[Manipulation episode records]
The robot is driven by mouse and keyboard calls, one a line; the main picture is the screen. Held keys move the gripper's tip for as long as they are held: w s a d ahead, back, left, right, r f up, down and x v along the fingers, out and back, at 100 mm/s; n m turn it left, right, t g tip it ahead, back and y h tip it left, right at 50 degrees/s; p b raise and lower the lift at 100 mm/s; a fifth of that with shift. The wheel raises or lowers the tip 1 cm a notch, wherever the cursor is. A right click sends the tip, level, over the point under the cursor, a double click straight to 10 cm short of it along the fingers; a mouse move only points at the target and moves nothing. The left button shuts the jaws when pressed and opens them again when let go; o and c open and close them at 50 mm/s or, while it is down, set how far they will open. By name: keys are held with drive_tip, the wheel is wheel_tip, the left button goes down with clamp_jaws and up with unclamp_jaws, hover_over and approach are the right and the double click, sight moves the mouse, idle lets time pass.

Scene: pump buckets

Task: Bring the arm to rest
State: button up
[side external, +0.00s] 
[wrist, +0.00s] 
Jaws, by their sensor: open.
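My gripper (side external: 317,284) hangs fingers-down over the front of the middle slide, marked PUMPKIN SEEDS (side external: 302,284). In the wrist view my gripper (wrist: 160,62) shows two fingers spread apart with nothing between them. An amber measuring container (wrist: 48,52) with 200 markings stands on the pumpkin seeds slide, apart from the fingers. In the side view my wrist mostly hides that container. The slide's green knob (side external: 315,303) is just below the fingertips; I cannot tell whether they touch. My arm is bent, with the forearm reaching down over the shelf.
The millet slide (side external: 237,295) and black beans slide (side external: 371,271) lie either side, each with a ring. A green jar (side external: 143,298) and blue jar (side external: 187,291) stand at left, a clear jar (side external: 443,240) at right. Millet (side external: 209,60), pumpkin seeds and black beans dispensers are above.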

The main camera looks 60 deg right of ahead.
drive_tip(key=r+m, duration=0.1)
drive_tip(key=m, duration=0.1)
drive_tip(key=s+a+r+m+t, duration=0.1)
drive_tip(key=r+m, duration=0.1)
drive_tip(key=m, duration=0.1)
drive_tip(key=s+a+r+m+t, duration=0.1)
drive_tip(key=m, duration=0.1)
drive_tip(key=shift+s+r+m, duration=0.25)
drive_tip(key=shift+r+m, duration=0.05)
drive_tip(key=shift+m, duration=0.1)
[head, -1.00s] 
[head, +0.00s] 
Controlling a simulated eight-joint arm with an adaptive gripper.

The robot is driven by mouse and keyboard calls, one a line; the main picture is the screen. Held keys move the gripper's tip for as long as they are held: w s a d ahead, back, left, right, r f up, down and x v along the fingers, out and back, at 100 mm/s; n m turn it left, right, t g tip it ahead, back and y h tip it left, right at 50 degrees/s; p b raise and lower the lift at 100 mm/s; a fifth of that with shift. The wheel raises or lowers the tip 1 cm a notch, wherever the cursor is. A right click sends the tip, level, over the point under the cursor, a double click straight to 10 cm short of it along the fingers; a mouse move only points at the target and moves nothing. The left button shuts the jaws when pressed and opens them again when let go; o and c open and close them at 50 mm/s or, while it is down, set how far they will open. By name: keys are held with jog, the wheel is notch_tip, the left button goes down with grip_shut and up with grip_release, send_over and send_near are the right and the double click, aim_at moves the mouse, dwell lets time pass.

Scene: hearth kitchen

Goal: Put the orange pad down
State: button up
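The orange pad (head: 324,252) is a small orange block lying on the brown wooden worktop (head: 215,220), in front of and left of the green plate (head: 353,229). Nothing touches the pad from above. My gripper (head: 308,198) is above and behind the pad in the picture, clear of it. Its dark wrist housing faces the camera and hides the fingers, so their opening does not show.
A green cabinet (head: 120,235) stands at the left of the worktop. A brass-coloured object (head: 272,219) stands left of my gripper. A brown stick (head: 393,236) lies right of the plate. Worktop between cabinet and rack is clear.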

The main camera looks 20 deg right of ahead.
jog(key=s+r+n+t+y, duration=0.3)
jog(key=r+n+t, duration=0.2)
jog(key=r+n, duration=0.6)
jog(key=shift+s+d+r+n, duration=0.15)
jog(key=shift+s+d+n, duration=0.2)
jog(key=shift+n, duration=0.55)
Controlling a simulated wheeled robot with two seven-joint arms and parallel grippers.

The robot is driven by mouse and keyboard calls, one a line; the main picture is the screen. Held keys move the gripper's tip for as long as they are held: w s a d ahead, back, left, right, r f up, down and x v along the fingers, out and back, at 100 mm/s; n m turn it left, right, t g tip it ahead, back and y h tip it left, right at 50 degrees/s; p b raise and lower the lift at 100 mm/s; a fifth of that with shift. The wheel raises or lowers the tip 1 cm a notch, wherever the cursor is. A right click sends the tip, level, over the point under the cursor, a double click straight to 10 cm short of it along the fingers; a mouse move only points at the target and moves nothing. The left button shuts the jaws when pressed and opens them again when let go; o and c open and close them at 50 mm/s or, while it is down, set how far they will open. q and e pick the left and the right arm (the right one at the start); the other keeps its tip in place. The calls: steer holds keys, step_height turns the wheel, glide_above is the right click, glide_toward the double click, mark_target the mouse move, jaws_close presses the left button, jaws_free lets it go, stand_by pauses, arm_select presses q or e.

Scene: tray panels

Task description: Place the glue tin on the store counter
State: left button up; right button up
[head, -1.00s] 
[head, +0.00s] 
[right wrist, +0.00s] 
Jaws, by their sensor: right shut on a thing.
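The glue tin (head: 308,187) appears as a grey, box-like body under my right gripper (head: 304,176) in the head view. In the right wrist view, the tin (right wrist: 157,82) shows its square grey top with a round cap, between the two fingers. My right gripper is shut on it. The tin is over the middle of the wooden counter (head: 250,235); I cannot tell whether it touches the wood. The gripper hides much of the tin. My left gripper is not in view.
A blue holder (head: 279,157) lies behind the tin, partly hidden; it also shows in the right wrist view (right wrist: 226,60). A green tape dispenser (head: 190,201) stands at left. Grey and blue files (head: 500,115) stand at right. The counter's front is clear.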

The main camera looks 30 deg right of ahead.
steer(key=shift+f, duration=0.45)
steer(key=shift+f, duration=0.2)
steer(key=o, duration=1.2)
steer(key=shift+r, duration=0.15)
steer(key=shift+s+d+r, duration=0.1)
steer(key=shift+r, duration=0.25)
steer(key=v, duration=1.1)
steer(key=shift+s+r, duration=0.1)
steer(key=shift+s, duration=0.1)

The exercise: Scan the listing above and copy all lines containing the word "Scene".

Written solution:
Scene: pump buckets
Scene: hearth kitchen
Scene: tray panels

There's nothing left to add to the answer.